The book starts with two questions 'So what happened to many artists and they stopped painting? What lies behind this silence that took so many strange forms?' To these questions Poly Kasda creates insightful conceptions, linking scientific theories and technologies with artistic methods and the philosophical discourse.
However, in the preamble of the book she already shows her awareness of under-determination: 'This essay on the essence of contemporary art and visual perception is just the tip of the iceberg'. In the last pages of the book, she outlines the collapse of certainty, the decay of conventional structures and with it, the withdrawal of words.

These comments lead the way to the second interpretation of the term under-determination, into the creative-experiential extension of the term, which can be connected to Poly Kasda’s new book 'When that word swallowed me'.
The book is ushering us in a wild exploration into what is under, below the territory of the visible and of the reassuring semiology, into the aniconic fields of artistic experience and ambiguity, of the collapse of the subject and ultimately the collapse of the text into sub-texts, in word-symbols that burst further into glyphs, into the smallest cracking units of language, to become objects and anti-texts, no-texts, precipitated in a submersive trip into the substrates of language, the hypothalamus of experience and into the sub-liminal of perception.

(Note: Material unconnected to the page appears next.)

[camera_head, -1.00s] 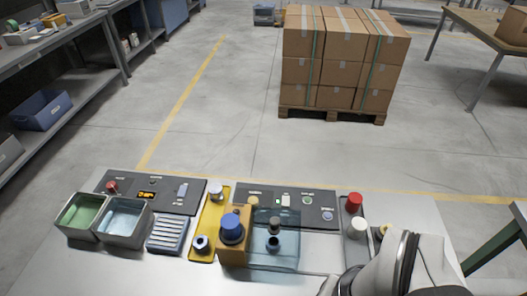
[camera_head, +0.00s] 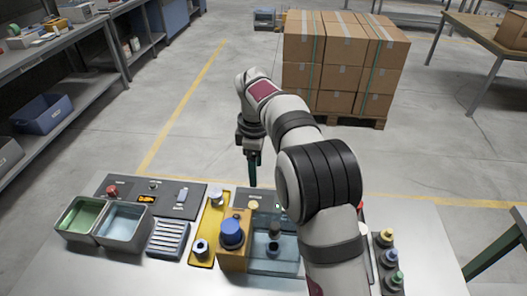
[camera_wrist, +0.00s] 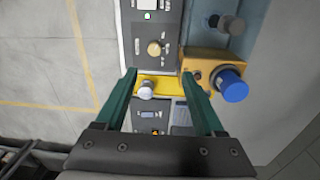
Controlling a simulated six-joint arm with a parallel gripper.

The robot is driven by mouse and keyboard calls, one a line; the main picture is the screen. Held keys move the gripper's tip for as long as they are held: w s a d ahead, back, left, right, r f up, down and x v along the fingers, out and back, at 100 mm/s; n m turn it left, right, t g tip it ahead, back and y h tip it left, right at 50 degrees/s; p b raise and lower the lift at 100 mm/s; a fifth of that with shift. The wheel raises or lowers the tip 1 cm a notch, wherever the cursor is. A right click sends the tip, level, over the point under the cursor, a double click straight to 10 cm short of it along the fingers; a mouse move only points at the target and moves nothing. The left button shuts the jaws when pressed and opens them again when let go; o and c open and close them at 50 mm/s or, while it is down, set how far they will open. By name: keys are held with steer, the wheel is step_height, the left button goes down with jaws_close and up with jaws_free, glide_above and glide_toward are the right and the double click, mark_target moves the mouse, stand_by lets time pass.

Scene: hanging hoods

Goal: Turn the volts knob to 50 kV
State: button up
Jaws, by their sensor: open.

The deep dive begins; a persistent recollection towards the core of the experience described in 'When that word swallowed me', in which she notes: 'After the completion of The Conscious Eye, I was left again with this Something Essential Missing, this SEM sensation'.
The course of the next 25 years would open up the topoi for the emergence of the iceberg, an intense immersion to the core of cognition and experience. A striking, persistent and productive exploration which often anticipates the developments in technology and cognitive science, such as through her artistic project Myth/Network, where Kasda composes an ideography of the web before its spreading.

At the same time, these explorations in the other side of reasoning, in the twilight of experience and of deconstructed meaning, had their impact. In 'When that word swallowed me', Kasda reveals that her essay 'Pyrisporos' which followed 'The Conscious Eye', disturbed and chased away the audience she had gained with the latter.
As she continues her research into the philosophical discourse of computational and cognitive science, her visionary leaves her at times without applied scientific and theoretic tools. She then resorts to alleged scientific axioms and data, some of which evolve later as validated concepts, while others swing for now and maybe forever between the exo-logical, the alchemy and the myth. Kasda will not renounce them as useful tools, stating: 'But is there any other way? Those fantastic things that are directly seen by the soul are formulated by the intellect as an absence; a dense omission from which words return baffled'.

From then on, although her creative and exploratory course continue intensively, she will start consciously and methodically concealing their true essence. In 'When that word swallowed me’, she confesses the creation of a 'self-sustaining shelter' which takes the form of a woolen cocoon: '...I started knitting around me a borderless blanket. It was gradually growing from inside itself, mounting on the walls, towering above me like a wave swallowing me in its cocoon-like embrace'.
This hermetic structure can find its counterpart in an allegorical architecture, the Burrow of Kafka, one of his last texts that remained unfinished. The Kafkaesque edifice can be interpreted as the agitated strive of an individual to safeguard her safety and integrity, when disclosing the erebus of one's own personal experience.
As if in a discoursive relationship with the Kafkaesque creature residing in its underground dark maze construction, Poly Kasda writes: 'On the ordinary level I was protecting my delicate experiment from the unexamined eyes, shielding it behind palatable, easy to digest descriptions. I knew that if it were contaminated by doubt, the whole structure would crumble…'.

This fragile and intimate revelation, along with her uncompromising determination to continue sinking in the profound substrates of the inner self, destined to be the cornerstones for the creation of her allegorical biomatic narrative 'When that word swallowed me' and ultimately, the symbolic collapse of her Kafkaesque shelter.
Kasda's short autofiction marks an epitome of the research in the profound and unfathomed realms of human experience and imaginary through artistic practice; a possible invitation also for us, to challenge the emergence of our own minds' uncharted topoi. The 'Conscious Eye' continues its quest into the most elusive, controversial and intra-real dimensions of its existence.